Kennedy's opinion has triggered a ferocious reaction on the religious right precisely because it could put sexual freedom on a new, and firmer, constitutional footing. But in Barnett's view, Justice Kennedy's subtle shift of rationale could facilitate a revival of the old, pre-New Deal doctrine that "freedom of contract" barred labor laws and myriad other social and economic reforms.
Barnett is certainly correct that, as a philosophical matter, the framers placed a high value on protecting property rights. But only by torturing the legal text they drafted (and ignoring originalist insistence on the most plausible interpretation) can he support his specific claim that, say, the Clean Air Act should be struck down until authorized by a formal constitutional amendment. As Barnett cheerfully admits, his recipe for trivializing Congress scraps popular sovereignty as the basis of constitutional legitimacy, in effect deleting the framers' carefully chosen keystone, "We the People," from the preamble to the document.
Even the most devout Bush appointees are unlikely to carry their anti-government faith to so impolitic an extreme, but they could achieve similar results indirectly. While avoiding head-on challenges to the post-New Deal state, judicial conservatives have already devised monkey wrenches to cripple its machinery: byzantine "federalism" constraints, financially onerous "just compensation" requirements, limits on congressional authority to delegate policy-making authority to executive agencies or to impose conditions on states' acceptance of federal funds, and procedural obstacles to citizen enforcement of federal rights.

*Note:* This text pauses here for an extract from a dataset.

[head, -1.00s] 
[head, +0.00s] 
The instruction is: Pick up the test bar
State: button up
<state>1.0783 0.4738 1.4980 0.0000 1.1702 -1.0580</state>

All the elements of Barnett's theories may not find their way into the law. But his vision of activist right-wing judges nullifying long-standing social and economic reforms is anything but merely academic. Ultimately, the voters and their representatives in Congress and the White House will decide whether this reactionary vision reshapes the nation for decades or stays between the covers of books and law reviews.